Was die Sprache Lucifers anbelangt, so war es mir schwer, ihn wie einen Pfarrer sprechen zu lassen. Ich habe jedoch mein Möglichstes gethan, um denselben innerhalb der Grenzen einer geistreichen Artigkeit zu erhalten. Wenn er es von sich ablehnt, Eva in Gestalt einer Schlange versucht zu haben, so geschieht es nur, weil das 1. Buch Mosis nicht die leiseste Andeutung hierüber macht, sondern die Schlange lediglich als solche auftreten läßt.

 

Anmerkung.

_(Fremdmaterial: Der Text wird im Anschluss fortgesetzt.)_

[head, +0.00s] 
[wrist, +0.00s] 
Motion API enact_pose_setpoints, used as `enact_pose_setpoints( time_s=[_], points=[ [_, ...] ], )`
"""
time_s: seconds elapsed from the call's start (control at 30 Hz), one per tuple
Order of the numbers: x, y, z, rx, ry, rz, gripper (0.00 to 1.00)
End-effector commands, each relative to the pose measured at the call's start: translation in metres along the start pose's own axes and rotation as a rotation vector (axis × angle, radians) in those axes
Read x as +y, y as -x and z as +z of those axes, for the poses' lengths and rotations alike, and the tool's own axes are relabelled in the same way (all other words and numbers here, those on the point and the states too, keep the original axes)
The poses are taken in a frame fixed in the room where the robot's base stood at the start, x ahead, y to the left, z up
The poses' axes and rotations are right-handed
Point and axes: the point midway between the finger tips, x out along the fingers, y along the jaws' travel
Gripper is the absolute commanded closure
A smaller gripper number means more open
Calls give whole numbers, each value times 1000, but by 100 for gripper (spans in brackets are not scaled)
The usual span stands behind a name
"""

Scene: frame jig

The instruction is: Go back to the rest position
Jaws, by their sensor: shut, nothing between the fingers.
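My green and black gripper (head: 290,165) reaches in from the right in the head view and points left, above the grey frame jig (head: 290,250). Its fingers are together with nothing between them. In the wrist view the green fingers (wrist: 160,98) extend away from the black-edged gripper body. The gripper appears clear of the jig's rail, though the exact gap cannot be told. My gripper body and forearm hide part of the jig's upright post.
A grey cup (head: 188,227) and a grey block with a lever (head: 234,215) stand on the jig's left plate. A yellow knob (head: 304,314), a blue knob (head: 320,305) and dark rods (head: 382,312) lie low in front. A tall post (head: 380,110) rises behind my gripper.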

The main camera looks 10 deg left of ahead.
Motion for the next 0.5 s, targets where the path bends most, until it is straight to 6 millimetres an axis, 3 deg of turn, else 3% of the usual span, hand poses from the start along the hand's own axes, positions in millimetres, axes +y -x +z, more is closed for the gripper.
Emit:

Der Leser wird finden, daß der Verfasser in seinem Gedicht zum Theil den Ansichten Cuviers gefolgt ist, wonach die Erde schon vor der Schöpfung des Menschen verschiedene Perioden der Zerstörung durchmachte. Diese Hypothese, welche sich auf die verschiedenen Erdschichten und die in denselben gefundenen Gebeine ungeheurer und unbekannter Thiere gründet, steht nicht im Widerspruch mit der Erzählung des Moses, sondern bestätigt sie eher, indem man in diesen Schichten bis jetzt keine menschlichen Gebeine entdeckt hat, obschon neben solchen von unbekannten auch viele von bekannten Thieren vorkommen. Die Behauptung Lucifers, daß die präadamitische Welt auch von weit intelligenteren Wesen als der Mensch bevölkert gewesen und zugleich eine im Verhältniß zum Mammuth größere körperliche Kraft besessen, ist natürlich nur eine poetische Fiction, um ihm die Durchführung seiner Rolle zu erleichtern.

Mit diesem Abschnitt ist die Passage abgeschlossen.